Digging in a cave in southwestern Germany last fall, University of Tübingen archaeologist Nicholas Conard unearthed this new Venus -- named the Hohle Fels Venus after the cave where she was found. Conard tells the story of the discovery in this week's Nature magazine (behind the subscription barrier, but they do offer a tempting pair of video's to the public, cutely entitled Prehistoric pin-up) and it has already been widely picked up by the news media.

With headlines exactly as you'd expect:

Excavation in Germany turns up paleolithic porn: Welt Online English News

Sexy "Venus" may be oldest figurine yet discovered: Reuters Science News

PREHISTORIC PORN: The Huffington Post

Busty Figurine Likened to 'Paleolithic Playboy': Discovery Channel

The Earliest Pornography? by ScienceNOW Daily News -- who really should know better. Oh well, at least, they did put in a question mark.
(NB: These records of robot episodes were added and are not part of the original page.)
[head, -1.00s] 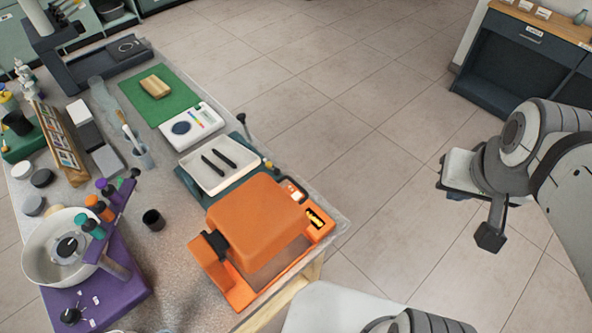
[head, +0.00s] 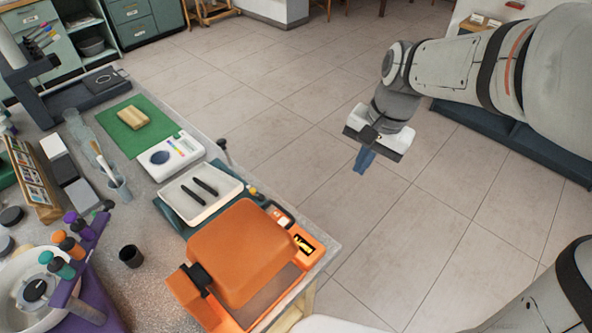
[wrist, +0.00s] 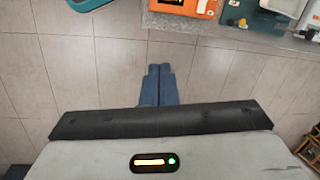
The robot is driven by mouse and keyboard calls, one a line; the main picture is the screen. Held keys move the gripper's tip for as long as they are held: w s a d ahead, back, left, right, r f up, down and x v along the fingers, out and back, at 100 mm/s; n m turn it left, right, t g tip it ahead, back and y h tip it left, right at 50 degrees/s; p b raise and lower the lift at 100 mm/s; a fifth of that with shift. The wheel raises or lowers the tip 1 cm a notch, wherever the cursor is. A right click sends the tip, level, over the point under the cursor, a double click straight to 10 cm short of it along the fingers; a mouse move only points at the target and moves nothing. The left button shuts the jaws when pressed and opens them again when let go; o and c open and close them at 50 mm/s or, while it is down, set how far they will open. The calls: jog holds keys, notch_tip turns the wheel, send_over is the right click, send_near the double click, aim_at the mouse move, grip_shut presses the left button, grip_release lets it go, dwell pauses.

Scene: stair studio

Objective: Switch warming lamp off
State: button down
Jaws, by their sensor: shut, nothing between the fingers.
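An orange device with a boxy hood (head: 242,250), which looks like the warming lamp, stands at the near right corner of the workbench. Its right side carries a small pale part in a dark frame (head: 280,216) and a black panel with yellow marks (head: 303,244). Part of its orange body (wrist: 205,8) shows at the top of the wrist view. I cannot tell the switch's position. My gripper (head: 364,162) hangs over the floor, right of the bench and apart from the lamp. Its blue fingers (wrist: 157,85) are together and empty, pointing down in the head view.
A white tray with two dark bars (head: 200,193) lies behind the lamp. A white device with a dark disc (head: 167,156) and a green mat (head: 120,128) lie farther back. A black cup (head: 131,256) stands left of the lamp. Tiled floor right of the bench is clear.

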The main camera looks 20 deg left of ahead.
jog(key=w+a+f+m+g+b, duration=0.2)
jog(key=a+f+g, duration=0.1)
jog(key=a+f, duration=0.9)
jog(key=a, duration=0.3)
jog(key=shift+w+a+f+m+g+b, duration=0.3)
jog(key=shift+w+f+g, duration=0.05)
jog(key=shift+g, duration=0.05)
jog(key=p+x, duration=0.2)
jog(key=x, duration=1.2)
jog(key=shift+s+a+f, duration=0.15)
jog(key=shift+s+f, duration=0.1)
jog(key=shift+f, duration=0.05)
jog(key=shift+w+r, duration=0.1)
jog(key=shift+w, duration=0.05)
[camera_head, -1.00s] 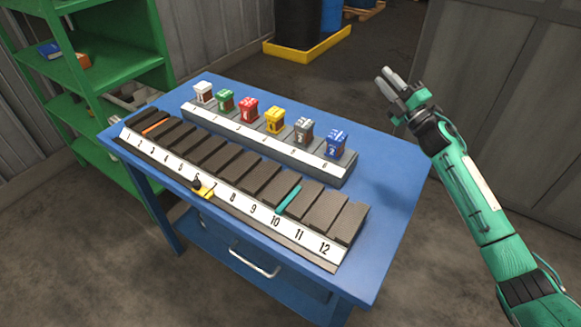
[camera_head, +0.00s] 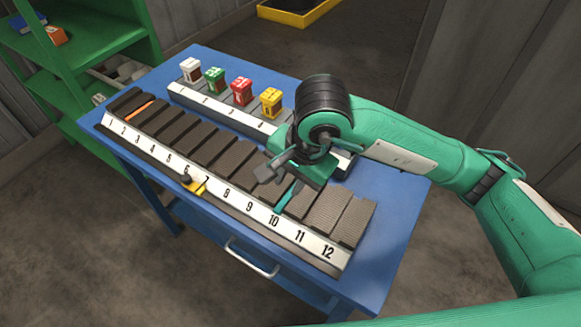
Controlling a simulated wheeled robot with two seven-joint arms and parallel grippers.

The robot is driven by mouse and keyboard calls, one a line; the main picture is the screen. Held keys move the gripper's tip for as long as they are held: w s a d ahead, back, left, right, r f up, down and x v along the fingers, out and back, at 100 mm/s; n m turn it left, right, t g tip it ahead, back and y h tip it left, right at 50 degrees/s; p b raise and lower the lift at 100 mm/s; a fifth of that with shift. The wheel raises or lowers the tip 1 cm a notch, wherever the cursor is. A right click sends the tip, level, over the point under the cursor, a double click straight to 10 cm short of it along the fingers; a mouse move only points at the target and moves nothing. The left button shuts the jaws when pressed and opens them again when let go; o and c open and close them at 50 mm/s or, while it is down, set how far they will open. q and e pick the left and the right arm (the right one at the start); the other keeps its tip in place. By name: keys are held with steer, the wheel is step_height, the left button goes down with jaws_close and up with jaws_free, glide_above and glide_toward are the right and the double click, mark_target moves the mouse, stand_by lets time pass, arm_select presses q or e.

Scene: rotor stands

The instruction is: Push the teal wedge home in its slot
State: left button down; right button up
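My left gripper is not in view.
An orange strip (camera_head: 138,112) lies between blocks at the rack's left end. White, green, red and yellow blocks (camera_head: 271,102) stand on the rear rack. A green shelf (camera_head: 80,45) is at left.

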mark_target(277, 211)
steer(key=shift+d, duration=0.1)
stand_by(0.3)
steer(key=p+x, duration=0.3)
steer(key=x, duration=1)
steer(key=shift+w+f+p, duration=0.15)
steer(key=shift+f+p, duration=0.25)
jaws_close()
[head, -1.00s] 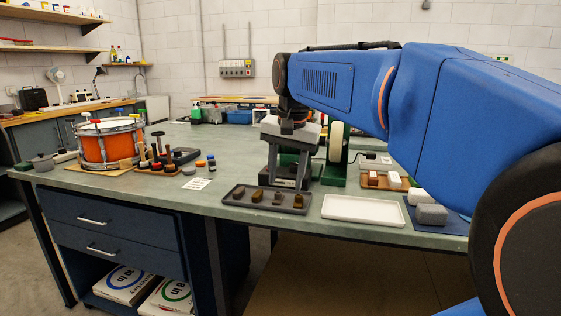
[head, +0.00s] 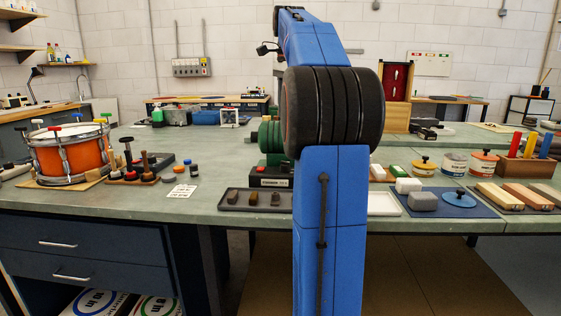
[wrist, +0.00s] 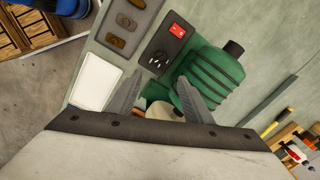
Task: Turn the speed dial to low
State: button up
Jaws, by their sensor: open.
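The green machine (head: 268,143) stands on the bench, partly behind my arm in the head view. Its black front panel (head: 270,178) faces me. In the wrist view the green ribbed motor body (wrist: 215,78) lies beside the black panel with a red switch (wrist: 177,31). The speed dial (wrist: 157,60) appears as a small dark knob with white marks on that panel; its setting is too small to read. My gripper (wrist: 161,77) is open and empty, its two fingers apart, seen above the machine near the panel. In the head view my gripper is not visible.
A dark tray (head: 233,207) with several small blocks and a white tray (head: 385,212) lie along the front edge. An orange drum (head: 70,158) and mallets stand left. Cans, a grey block (head: 422,201) and wooden blocks crowd the right.

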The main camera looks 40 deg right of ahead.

But did they put the question mark in the right place?

Is the Hohle Fels Venus, as Dr Conard claims, the most ancient representation of the human form yet discovered?

And, thus, one of the oldest pieces of sculptures ever found?

If she is truly over 35,000 years old, that early date -- and her dramatically exaggerated breasts, big buttocks, and detailed, enlarged vulva -- would place her at the very beginning of the Venus line (see my earlier posts, with lots of illustrations: Uppity Stone-Age Venus I, Venus II, and Venus III).

This Venus, unhappily, never had a head, but instead has a carefully-carved ring on top which suggests that the tiny figurine may have hung as a pendant from a leather thong or cord. While most Venus statuettes have only the sketchiest extremities (arms, hands, legs, feet), her arms are solidly fleshy and her hands even have precisely carved fingers, with five digits clearly visible on the left hand and four on the right hand. Deeply incised horizontal lines mark the arms and bulging abdomen which might represent clothing or straps or (if I may suggest it) possibly tattoos.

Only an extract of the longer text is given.